BEGIN

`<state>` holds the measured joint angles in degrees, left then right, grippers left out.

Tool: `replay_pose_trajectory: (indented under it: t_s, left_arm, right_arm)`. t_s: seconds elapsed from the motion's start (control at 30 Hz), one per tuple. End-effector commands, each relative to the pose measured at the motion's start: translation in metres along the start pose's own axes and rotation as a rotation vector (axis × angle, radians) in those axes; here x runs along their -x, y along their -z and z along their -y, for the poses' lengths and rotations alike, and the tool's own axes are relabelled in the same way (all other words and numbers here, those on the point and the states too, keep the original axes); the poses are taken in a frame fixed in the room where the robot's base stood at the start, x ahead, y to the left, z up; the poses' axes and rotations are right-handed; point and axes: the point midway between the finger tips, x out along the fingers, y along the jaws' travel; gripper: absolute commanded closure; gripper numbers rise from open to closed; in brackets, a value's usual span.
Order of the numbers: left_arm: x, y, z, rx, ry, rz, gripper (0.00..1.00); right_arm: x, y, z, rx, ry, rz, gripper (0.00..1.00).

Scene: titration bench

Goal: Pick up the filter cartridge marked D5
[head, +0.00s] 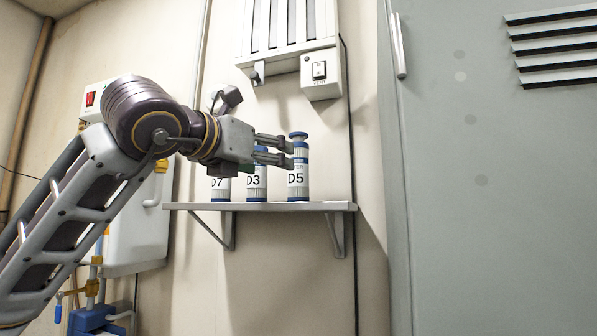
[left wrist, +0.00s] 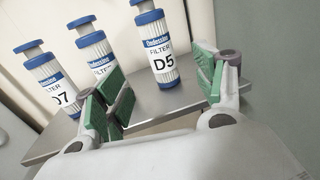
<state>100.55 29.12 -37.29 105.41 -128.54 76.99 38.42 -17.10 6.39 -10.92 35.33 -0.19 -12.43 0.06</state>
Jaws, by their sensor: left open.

END

PROBLEM TO WORK ON »
Copy out every line of the listing that includes the string "open".

EXERCISE RESPONSE »
Tool: `replay_pose_trajectory: (indented under it: t_s, left_arm, right_arm)`. t_s: seconds elapsed from the motion's start (control at 30 Hz), one per tuple. End-effector commands, each relative to the pose measured at the motion's start: translation in metres along the start pose's own axes and rotation as a rotation vector (axis × angle, radians) in those axes; here x runs along their -x, y along their -z and z along their -y, for the poses' lengths and rotations alike, and the tool's own axes are relabelled in the same way (all other words and numbers here, those on the point and the states too, keep the original axes); the poses are taken in a frame fixed in the room where the robot's base stood at the start, x ahead, y to the left, z up; the poses' axes and rotations are right-handed; point and axes: the point midway between the finger tips, x out along the fingers, y along the jaws' travel; gripper: absolute commanded closure; gripper numbers rise from open to closed; in brackets, a value's usual span.
Jaws, by their sensor: left open.

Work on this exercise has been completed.